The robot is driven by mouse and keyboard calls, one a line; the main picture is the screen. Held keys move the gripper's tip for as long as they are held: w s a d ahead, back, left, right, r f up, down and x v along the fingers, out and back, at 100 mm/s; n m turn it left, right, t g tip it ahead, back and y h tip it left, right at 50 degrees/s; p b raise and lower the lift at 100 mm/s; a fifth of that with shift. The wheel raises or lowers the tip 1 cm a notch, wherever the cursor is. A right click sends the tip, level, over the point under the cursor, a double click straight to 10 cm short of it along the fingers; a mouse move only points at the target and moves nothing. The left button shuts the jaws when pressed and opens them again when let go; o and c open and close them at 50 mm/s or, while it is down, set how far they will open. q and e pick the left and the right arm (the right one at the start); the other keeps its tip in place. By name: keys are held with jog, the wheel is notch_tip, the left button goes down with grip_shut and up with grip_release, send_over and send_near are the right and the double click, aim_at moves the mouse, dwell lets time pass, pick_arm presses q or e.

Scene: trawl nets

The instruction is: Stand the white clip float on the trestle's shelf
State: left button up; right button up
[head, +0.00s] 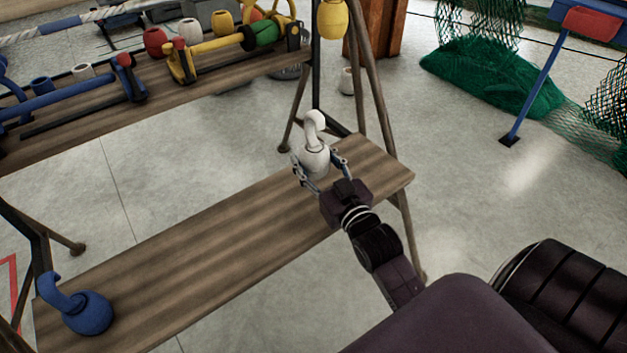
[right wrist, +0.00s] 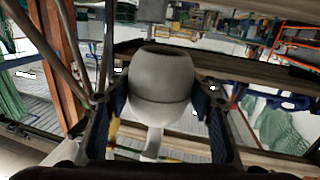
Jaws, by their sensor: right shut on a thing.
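The white clip float (head: 314,158), a round body with a curved hook on top, is in my right gripper (head: 320,168) in the head view. It is upright over the right end of the trestle's wooden shelf (head: 215,235). I cannot tell whether its base touches the planks. In the right wrist view the float (right wrist: 160,85) fills the gap between the two fingers (right wrist: 160,105), its hook pointing down in that picture. My right gripper is shut on its sides. My left gripper is not in view.
A blue clip float (head: 85,310) sits at the shelf's left end, with bare planks between. Behind, an upper shelf (head: 215,85) holds several coloured floats and bars. A yellow float (head: 331,20) is near the right trestle legs (head: 375,85). Green netting (head: 490,75) lies on the floor beyond.

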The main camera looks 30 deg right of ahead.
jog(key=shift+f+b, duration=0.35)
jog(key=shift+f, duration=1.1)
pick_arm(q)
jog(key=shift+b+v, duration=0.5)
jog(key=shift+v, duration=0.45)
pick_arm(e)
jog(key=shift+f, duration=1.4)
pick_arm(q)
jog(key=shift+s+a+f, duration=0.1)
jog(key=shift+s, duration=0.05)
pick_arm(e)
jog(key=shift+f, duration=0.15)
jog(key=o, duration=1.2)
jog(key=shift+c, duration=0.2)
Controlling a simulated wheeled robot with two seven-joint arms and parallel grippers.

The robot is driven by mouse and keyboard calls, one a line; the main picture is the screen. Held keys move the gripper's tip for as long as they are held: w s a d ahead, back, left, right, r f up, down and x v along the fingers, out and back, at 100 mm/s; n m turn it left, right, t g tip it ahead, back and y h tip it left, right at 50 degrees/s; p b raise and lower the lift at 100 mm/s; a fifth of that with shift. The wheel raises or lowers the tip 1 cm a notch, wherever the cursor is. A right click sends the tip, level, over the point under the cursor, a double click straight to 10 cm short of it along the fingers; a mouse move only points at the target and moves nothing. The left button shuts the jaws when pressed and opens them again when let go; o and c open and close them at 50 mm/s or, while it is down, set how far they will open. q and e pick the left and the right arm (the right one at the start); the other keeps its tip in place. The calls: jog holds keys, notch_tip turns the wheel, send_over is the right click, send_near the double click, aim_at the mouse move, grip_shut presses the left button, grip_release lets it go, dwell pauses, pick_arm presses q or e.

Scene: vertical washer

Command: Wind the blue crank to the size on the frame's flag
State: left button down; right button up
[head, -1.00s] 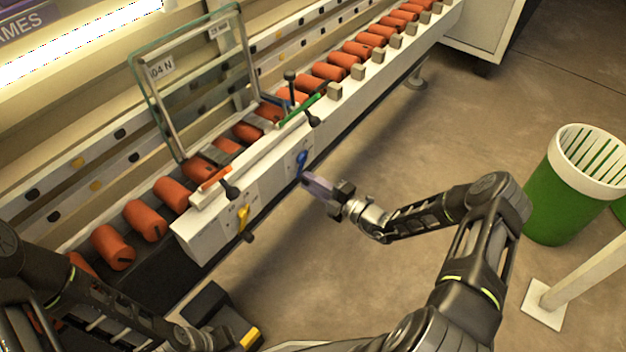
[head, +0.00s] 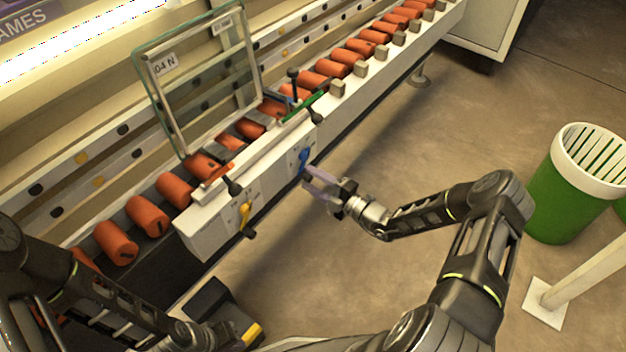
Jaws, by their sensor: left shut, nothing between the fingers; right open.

#####

Given task ::
Images should not appear in the copy; retype the listing above exactly.

Answer below ::
The robot is driven by mouse and keyboard calls, one a line; the main picture is the screen. Held keys move the gripper's tip for as long as they are held: w s a d ahead, back, left, right, r f up, down and x v along the fingers, out and back, at 100 mm/s; n m turn it left, right, t g tip it ahead, back and y h tip it left, right at 50 degrees/s; p b raise and lower the lift at 100 mm/s; a fifth of that with shift. The wheel raises or lowers the tip 1 cm a notch, wherever the cursor is. A right click sends the tip, level, over the point under the cursor, a double click straight to 10 cm short of it along the fingers; a mouse move only points at the target and moves nothing. The left button shuts the jaws when pressed and opens them again when let go; o and c open and close them at 50 mm/s or, while it is down, set how far they will open. q and e pick the left and the right arm (the right one at the start); the other keeps its tip in place. By name: keys are held with jog, the wheel is notch_tip, the left button goes down with grip_shut and up with grip_release, send_over and send_near are the right and the double click, aim_at moves the mouse, dwell lets time pass, pick_arm presses q or e.

Scene: trawl nets

The instruction is: Stand the white clip float on the trestle's shelf
State: left button up; right button up
[head, +0.00s] 
[right wrist, +0.00s] 
Jaws, by their sensor: right shut on a thing.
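The white clip float (head: 314,158), a round body with a curved hook on top, is in my right gripper (head: 320,168) in the head view. It is upright over the right end of the trestle's wooden shelf (head: 215,235). I cannot tell whether its base touches the planks. In the right wrist view the float (right wrist: 160,85) fills the gap between the two fingers (right wrist: 160,105), its hook pointing down in that picture. My right gripper is shut on its sides. My left gripper is not in view.
A blue clip float (head: 85,310) sits at the shelf's left end, with bare planks between. Behind, an upper shelf (head: 215,85) holds several coloured floats and bars. A yellow float (head: 331,20) is near the right trestle legs (head: 375,85). Green netting (head: 490,75) lies on the floor beyond.

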The main camera looks 30 deg right of ahead.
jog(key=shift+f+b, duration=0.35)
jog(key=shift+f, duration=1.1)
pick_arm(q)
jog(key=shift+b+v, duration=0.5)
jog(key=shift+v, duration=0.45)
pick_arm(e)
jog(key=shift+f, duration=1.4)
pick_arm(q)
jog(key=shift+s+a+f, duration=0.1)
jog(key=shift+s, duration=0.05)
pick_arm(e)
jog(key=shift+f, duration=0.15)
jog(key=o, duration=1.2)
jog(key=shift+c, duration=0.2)
Controlling a simulated wheeled robot with two seven-joint arms and parallel grippers.

The robot is driven by mouse and keyboard calls, one a line; the main picture is the screen. Held keys move the gripper's tip for as long as they are held: w s a d ahead, back, left, right, r f up, down and x v along the fingers, out and back, at 100 mm/s; n m turn it left, right, t g tip it ahead, back and y h tip it left, right at 50 degrees/s; p b raise and lower the lift at 100 mm/s; a fifth of that with shift. The wheel raises or lowers the tip 1 cm a notch, wherever the cursor is. A right click sends the tip, level, over the point under the cursor, a double click straight to 10 cm short of it along the fingers; a mouse move only points at the target and moves nothing. The left button shuts the jaws when pressed and opens them again when let go; o and c open and close them at 50 mm/s or, while it is down, set how far they will open. q and e pick the left and the right arm (the right one at the start); the other keeps its tip in place. The calls: jog holds keys, notch_tip turns the wheel, send_over is the right click, send_near the double click, aim_at the mouse move, grip_shut presses the left button, grip_release lets it go, dwell pauses, pick_arm presses q or e.

Scene: vertical washer

Command: Wind the blue crank to the size on the frame's flag
State: left button down; right button up
[head, -1.00s] 
[head, +0.00s] 
Jaws, by their sensor: left shut, nothing between the fingers; right open.

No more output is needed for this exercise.